Jakarta, FORTUNE – Metaverse dalam setahun belakangan ramai dibicarakan terutama dalam industri teknologi berbarengan dengan popularitas kripto dan NFT yang sempat menanjak. Namun, waktu membuktikan bahwa teknologi tersebut belum dapat diterima sepenuhnya secara luas. Kasus komisi Uni Eropa baru-baru ini menjadi bukti akan sepinya minat terhadap metaverse.
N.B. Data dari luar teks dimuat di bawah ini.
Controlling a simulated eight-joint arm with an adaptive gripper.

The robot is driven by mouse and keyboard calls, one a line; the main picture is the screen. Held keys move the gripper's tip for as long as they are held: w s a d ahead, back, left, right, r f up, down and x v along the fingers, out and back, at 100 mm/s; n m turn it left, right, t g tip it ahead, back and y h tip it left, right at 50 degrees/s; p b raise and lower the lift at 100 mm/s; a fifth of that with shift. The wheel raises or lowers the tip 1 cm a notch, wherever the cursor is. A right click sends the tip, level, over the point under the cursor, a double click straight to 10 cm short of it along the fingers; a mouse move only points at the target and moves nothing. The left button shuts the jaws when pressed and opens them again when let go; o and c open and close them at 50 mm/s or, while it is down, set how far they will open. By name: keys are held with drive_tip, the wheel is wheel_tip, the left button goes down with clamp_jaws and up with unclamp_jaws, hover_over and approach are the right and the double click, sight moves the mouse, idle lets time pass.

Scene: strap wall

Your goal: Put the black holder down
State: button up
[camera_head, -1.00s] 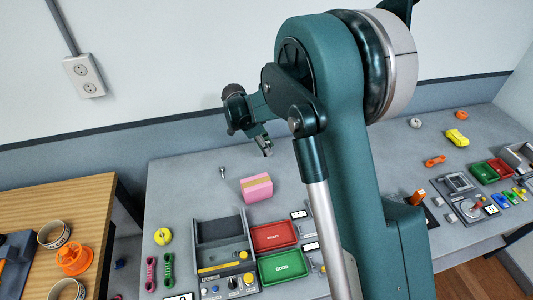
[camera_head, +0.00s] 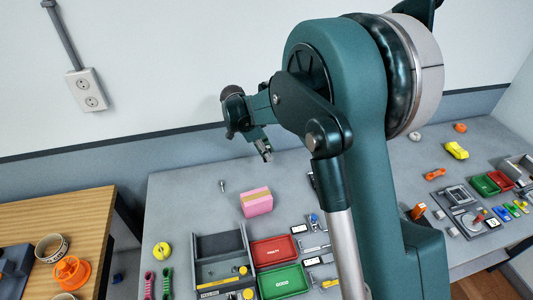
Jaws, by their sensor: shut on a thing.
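My gripper (camera_head: 265,153) hangs in the air above the back part of the grey table (camera_head: 185,215), pointing down, above and slightly right of the pink box. It is shut on a small thing at its tips, taken to be the black holder. That thing is too small and dark here for me to make out its shape. The gripper is clear of the table and of the box.
A pink box (camera_head: 257,204) with a yellow band stands below. In front are a grey tray (camera_head: 208,245), a red bin (camera_head: 275,251) and a green bin (camera_head: 284,282). A yellow round thing (camera_head: 161,252) lies left.

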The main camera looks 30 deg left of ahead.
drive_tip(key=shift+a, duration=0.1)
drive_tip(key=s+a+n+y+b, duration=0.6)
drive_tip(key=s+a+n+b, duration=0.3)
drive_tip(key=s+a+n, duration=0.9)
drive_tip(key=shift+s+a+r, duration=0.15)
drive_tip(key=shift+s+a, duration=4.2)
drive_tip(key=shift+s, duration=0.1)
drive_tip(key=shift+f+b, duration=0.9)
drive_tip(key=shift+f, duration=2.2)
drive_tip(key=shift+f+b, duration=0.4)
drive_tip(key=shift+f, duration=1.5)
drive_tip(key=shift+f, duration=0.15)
Menurut Fortune.com, Senin (5/12), Departemen Bantuan Luar Negeri Uni Eropa dilaporkan gagal menggelar “gala” virtual di platform metaverse yang baru dikembangkan karena hanya dihadiri oleh enam peserta.
Padahal, dana yang dibelanjakan untuk membangun metaverse tersebut mencapai U$400.000 atau lebih dari Rp6,2 miliar. Dunia immersive yang mereka bangun tersebut telah dirilis pada pertengahan Oktober, dan berstatus aktif.
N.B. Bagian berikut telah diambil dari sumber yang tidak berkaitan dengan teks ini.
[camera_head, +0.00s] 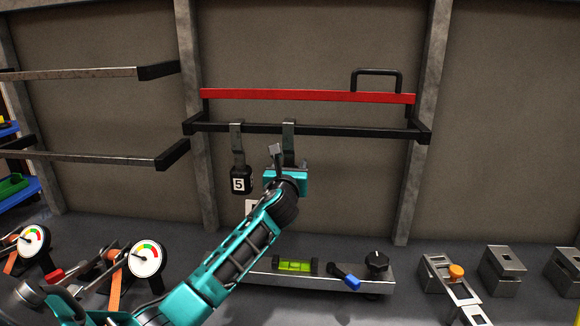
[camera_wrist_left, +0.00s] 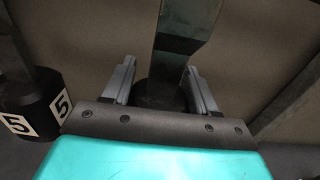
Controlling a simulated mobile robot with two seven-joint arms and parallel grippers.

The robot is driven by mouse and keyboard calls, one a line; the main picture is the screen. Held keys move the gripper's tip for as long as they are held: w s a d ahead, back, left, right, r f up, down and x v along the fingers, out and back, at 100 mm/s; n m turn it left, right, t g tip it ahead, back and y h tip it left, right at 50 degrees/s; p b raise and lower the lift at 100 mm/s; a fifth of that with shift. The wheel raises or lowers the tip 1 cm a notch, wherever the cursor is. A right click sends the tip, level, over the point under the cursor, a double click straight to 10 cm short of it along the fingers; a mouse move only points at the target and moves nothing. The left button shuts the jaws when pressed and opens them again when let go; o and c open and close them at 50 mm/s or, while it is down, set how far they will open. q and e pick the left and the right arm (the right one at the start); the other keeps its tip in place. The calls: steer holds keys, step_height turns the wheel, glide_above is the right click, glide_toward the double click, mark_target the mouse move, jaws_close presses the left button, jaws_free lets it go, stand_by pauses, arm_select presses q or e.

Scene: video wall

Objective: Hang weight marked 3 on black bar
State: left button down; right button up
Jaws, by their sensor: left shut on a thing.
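The black bar (camera_head: 340,131) runs level across the wall frame under a red bar. A weight marked 5 (camera_head: 240,181) hangs from it by a metal hook, and shows at the left of the left wrist view (camera_wrist_left: 30,105). My left gripper (camera_head: 286,160) is just below the bar, right of that weight, shut on a second weight with a flat metal hook (camera_head: 288,139). In the left wrist view, that weight's dark round body (camera_wrist_left: 160,92) lies between the fingers. The hook's top overlaps the bar; I cannot tell whether it bears on it. Its number is hidden.
The red bar (camera_head: 300,96) with a black handle (camera_head: 377,73) sits just above. Black and metal rails (camera_head: 90,157) stick out at the left. Below are dial gauges (camera_head: 146,259), a bench fixture with a green level (camera_head: 295,266), and metal blocks (camera_head: 503,270). The black bar's right half is free.

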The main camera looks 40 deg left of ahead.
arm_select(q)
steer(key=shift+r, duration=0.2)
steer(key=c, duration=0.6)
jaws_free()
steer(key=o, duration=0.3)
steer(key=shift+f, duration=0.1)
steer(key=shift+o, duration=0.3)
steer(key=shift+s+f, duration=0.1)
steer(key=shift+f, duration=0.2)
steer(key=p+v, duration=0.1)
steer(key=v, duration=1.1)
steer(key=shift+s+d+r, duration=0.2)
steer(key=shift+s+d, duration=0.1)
Aksi tersebut merupakan bagian dari kampanye untuk mempromosikan Global Gateway Initiative, sebuah program yang berambisi untuk menggelontorkan dana US$300 miliar atau lebih dari Rp4.622 miliar pada 2027 demi membantu pembangunan infrastruktur negara berkembang.
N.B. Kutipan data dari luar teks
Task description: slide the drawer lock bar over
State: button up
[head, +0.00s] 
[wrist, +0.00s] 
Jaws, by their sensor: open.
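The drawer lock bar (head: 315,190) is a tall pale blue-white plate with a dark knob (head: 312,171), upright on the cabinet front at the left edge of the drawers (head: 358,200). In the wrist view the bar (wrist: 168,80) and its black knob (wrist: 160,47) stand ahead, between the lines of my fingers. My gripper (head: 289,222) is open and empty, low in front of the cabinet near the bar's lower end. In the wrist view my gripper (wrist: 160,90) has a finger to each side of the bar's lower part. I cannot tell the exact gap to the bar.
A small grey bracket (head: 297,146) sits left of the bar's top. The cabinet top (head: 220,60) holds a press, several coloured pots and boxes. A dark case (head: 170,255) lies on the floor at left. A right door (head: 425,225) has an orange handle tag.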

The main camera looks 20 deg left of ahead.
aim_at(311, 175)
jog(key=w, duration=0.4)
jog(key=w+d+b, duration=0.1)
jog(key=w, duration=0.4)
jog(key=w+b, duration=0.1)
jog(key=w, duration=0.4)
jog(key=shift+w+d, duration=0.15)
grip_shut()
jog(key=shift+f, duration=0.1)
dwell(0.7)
Sebelumnya, proyek metaverse itu ditujukan untuk "meningkatkan kesadaran tentang apa yang dilakukan Uni Eropa di panggung dunia”. Pemerintah Eropa menargetkan kaum muda berusia 18-35, menghabiskan banyak waktunya di Instagram dan TikTok, namun memiliki sikap netral, dan cenderung tidak banyak mengetahui tentang Uni Eropa.
Sementara, Akun Kemitraan Internasional Uni Eropa menggambarkannya sebagai tempat di mana orang dapat bertemu dan "merefleksikan masalah global untuk membuat perbedaan bagi masa depan bersama".